I've recently moved our main backup system from Backup Exec 2014 to Backup Exec 15. It has gone horribly. (Not my idea to use Backup Exec. I was very familiar with it, and hadn't had too many issues with it previously, but I still knew its reputation. This decision was made before I joined the company. Not wanting to make waves, I went along with it and tuned up the old 2014 setup, and made the plans to move to the new BE 15 setup.)
On BE 2014, I managed to adjust things to get the backups stable and performing OK. They weren't great, but they were OK. The old backup server only had 1Gb networking, and the previous admin had it set up with 2 1Gb links software bonded (Windows 2012r2 link bonding) and the iSCSI storage also used just a 1Gb link. It was able to back up even our largest file shares in just over 28 hours, so all the full backups could get done over a weekend. Mostly, backups would average 500-600MB/min.
I start out with the new backup system, the exact same server and storage, but with 10Gb networking using an Intel dual port X520 and Cisco Nexus switches, one link for network and the other for iSCSI traffic. The first 4 backups I put on there worked perfectly, and I was seeing 1.3-1.8 Gb traffic on the server network side and 400-700Mb/s traffic on the iSCSI side. The actual backups, 3 VMs and one physical machine, are showing 1300-1700MB/min speeds in Backup Exec. No problem, I figure. This should make things a lot better. It's tested and ready to take on the rest of the backups.
Not so much.
Upon moving the rest of the servers (VMs and physical) over to the new backup system, it slowed down horribly.
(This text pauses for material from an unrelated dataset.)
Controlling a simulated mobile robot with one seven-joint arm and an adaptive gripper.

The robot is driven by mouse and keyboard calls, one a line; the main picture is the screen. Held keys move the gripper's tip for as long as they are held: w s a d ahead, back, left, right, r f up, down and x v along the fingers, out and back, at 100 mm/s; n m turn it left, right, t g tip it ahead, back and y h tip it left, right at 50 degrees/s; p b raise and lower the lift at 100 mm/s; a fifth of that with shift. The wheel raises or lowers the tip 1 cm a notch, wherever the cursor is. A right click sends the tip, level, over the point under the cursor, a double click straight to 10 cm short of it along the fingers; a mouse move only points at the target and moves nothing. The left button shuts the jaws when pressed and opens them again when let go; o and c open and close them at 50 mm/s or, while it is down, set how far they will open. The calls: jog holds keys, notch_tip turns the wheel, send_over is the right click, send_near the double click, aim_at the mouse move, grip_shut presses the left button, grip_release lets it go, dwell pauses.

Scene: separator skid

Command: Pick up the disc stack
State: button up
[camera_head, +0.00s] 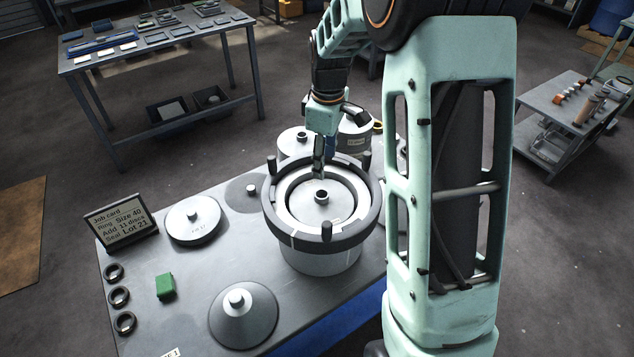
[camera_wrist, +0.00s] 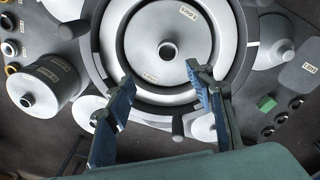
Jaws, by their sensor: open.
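My gripper (camera_head: 319,168) is open and empty, pointing down over the round bowl (camera_head: 282,224) on the bench. In the wrist view its fingertips (camera_wrist: 159,80) are spread either side of the knob of a pale round piece (camera_wrist: 155,50) seated inside the bowl. That piece (camera_head: 335,212) also shows in the head view. A labelled drum with a dark-topped knob (camera_wrist: 62,72) stands left of the bowl in the wrist view. Two drums show behind the bowl in the head view, a left one (camera_head: 288,148) and a right one (camera_head: 352,128), partly hidden. I cannot tell which piece is the disc stack.
A grey cone (camera_head: 250,325), flat disc with knob (camera_head: 190,228), green block (camera_head: 165,287), several dark rings (camera_head: 119,297) and a job card (camera_head: 121,219) sit on the bench. The bowl has upright dark posts (camera_head: 327,231). A parts table (camera_head: 150,60) stands behind.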

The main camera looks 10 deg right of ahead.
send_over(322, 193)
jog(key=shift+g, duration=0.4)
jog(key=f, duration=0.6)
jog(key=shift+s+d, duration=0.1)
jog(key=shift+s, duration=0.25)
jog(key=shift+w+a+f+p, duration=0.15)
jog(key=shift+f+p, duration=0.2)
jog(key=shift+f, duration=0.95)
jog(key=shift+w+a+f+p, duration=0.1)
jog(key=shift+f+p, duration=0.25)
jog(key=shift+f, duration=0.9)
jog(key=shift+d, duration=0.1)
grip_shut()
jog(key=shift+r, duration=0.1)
The physical machines backup slowly, at about 600-700MB/min, but they aren't horrible. For the VMs, though, I'm getting 180-240MB/min for all the backups, including our big file servers. It is taking upwards of 5 days to complete the jobs. Even the previously fast backups have slowed to the same crawl. I've tried both direct VM backups without GRT, VM backups with GRT, and agent backups from the VM OS. All go at the exact same crawl. The VM hosts aren't even close to taxed. I can run 10 VM backups simultaneously and not impact the performance of the VMs' services at all. In fact, there's more than enough performance to spare. The VM OSes (Windows 2008r2) report less than 20% (dual) CPU usage, less than 10% disk busy time, and less than 10% (~100Mb) network usage. The backup storage isn't getting taxed, either. The backup storage shows less than 1Mb of activity over the 10Gb link. The storage shows less than near zero busy time on the RAID.
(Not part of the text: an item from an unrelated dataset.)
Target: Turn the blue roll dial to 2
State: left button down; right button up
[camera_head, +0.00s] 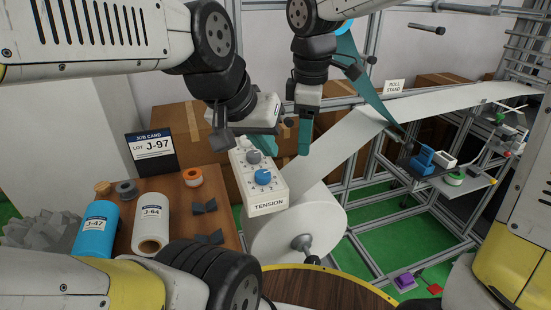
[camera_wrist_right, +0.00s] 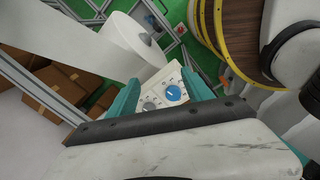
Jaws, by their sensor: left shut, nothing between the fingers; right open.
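The tension box (camera_head: 267,203) is a pale panel labelled TENSION, with a grey dial (camera_head: 254,157) towards its far end and the blue dial (camera_head: 263,177) nearer its label. Both dials also show in the right wrist view, the blue one (camera_wrist_right: 173,93) with a white mark, the grey one (camera_wrist_right: 149,106) beside it. The scale numbers are too small to read. My left gripper (camera_head: 264,145) is shut and empty, close above the panel's far end. My right gripper (camera_head: 305,137) is open, to the right of the box; its teal fingers frame the panel in its wrist view.
A white paper roll (camera_head: 295,225) stands right of the box, its web rising to the right. A wooden table (camera_head: 180,205) on the left bears a blue J-42 roll (camera_head: 97,225), a white J-64 roll (camera_head: 151,222), spools and a job card (camera_head: 151,153). Cardboard boxes (camera_head: 180,122) stand behind.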

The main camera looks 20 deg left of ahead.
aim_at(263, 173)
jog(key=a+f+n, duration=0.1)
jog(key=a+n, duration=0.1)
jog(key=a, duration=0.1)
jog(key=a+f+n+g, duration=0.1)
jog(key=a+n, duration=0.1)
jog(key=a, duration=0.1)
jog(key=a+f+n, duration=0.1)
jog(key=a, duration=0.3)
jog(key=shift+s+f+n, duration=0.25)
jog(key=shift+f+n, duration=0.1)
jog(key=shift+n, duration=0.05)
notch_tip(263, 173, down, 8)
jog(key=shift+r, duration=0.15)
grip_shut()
I've gone to Veritas's support, and they have nothing. They were the ones who suggested switching up to non-GRT VM backups, and later direct agent backups through the VM's OS. None of their suggestions have helped at all. They decided to write off the support ticket saying we have inferior backup storage, but the storage sees almost no activity. They've completely abandoned me. I'm about a week away from having to roll back, and my job is likely in danger because of it. (It's not totally this issue threatening my job. Long story, but I am good at many things, just not the stuff we do at this company. I'm certainly not dumb.)
I'm at my wit's end. I can't figure this out, and Veritas can't figure it out. Has anyone else out there seen this behavior from BE 15? Is there a solution to this?
On the other side of the coin, the VM restores are working well. I'm currently running 5 backups (the big ones that take 5 days to complete, 3 on host 1 and 2 on host 2) at 200MB/min and I'm able to run a restore of 190GB at almost 900MB/min to a sixth VM on host 2.
Oddly, during the restore, the slow VM backup are actually going faster than before. They're now running at over 300MB/min. It's still slow, and I certainly don't want to have to run restores while I'm backing things up in order to increase performance, but it is an interesting data point.